## DATA PROVIDED
================

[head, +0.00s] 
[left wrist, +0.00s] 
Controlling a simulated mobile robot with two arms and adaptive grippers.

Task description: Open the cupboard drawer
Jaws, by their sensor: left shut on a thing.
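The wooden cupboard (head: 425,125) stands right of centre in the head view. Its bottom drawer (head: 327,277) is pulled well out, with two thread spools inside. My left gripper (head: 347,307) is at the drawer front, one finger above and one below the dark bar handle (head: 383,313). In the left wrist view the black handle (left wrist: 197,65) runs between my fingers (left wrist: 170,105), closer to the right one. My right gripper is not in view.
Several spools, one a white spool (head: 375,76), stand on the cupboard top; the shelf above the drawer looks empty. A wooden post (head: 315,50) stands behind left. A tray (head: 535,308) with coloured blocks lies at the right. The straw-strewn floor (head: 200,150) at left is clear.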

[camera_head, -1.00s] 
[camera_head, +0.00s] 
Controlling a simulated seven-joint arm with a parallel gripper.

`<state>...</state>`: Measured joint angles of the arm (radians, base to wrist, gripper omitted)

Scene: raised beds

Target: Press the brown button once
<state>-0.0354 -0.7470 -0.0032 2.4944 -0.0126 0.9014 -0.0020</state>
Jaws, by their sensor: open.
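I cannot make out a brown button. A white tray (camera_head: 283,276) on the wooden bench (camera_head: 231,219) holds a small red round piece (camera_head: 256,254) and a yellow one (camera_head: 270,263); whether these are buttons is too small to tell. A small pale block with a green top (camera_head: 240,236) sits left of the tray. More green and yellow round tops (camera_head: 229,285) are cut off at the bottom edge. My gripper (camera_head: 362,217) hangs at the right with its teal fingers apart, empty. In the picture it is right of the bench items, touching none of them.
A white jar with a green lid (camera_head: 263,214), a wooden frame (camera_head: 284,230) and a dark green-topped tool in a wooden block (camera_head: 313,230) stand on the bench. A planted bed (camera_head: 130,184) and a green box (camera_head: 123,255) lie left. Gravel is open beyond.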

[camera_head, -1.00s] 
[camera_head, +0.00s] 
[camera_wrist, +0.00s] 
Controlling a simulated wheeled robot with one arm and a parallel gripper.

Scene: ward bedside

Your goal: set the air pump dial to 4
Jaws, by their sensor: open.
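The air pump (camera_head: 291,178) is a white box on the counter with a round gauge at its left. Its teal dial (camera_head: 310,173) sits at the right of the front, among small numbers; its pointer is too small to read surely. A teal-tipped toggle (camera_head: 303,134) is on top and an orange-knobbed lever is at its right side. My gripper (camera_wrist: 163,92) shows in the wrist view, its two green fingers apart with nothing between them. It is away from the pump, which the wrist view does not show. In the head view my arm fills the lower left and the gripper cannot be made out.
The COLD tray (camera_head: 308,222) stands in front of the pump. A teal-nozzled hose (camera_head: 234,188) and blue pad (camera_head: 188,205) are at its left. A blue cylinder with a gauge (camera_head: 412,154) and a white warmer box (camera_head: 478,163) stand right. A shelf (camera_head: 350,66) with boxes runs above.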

================

## WRITTEN PROBLEM
Say how many lines in this listing hold the string "Scene", giving the count and nothing more.

## EXERCISE ANSWER
2